Only 19 patents signed by George Washington are currently known to survive, of which only 7 are also signed by Thomas Jefferson as Secretary of State. Brouwer’s is:

- the only known patent signed by Washington and Jefferson with its original drawing;

- one of only two patents signed by Washington and Jefferson known in private hands;

- one of only ten patents issued by Washington and Jefferson under the 1793 second patent act which was heavily influenced by Jefferson and one of only two known to survive;

- the only known surviving GW-TJ signed patent for a New York inventor.

Samuel Brouwer, the inventor, was born in New York in 1762. He married Sarah Martin in 1794, and they had at least six children.
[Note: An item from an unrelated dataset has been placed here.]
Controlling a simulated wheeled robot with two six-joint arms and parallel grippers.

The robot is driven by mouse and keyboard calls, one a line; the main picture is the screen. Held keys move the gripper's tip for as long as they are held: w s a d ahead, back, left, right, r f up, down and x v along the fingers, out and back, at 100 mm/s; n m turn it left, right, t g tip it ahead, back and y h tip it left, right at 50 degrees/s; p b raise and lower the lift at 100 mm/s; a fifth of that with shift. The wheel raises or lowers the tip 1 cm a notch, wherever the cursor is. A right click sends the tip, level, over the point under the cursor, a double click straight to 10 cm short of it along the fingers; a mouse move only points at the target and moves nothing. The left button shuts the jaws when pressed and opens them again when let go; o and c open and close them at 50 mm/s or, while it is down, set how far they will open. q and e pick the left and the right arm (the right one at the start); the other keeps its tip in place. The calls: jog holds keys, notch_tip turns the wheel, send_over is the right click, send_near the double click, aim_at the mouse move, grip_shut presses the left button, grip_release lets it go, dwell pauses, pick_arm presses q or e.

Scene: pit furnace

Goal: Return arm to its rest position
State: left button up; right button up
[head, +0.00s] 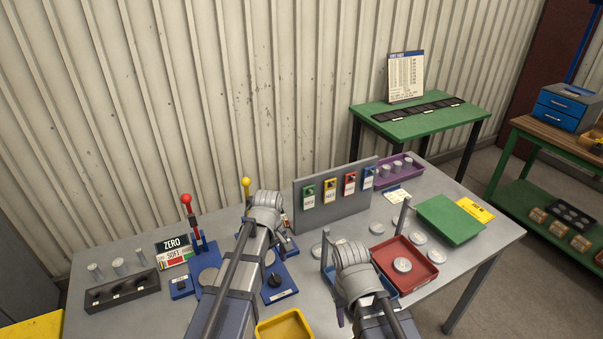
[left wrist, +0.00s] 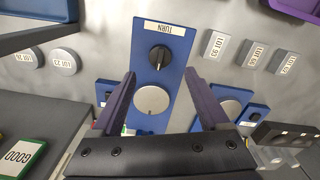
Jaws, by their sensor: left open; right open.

Various sources list him as a carpenter, a drum-maker (barrels, not musical instruments), and a composition and fanlight (decorative windows over doors) maker, but add few details of his life.[1]

The illustrator of the brick-making machine, “J. Mackay,” is very likely John MacKay, included in New York City directories from 1790 to 1812. He is sometimes listed as a glazier as well as a painter.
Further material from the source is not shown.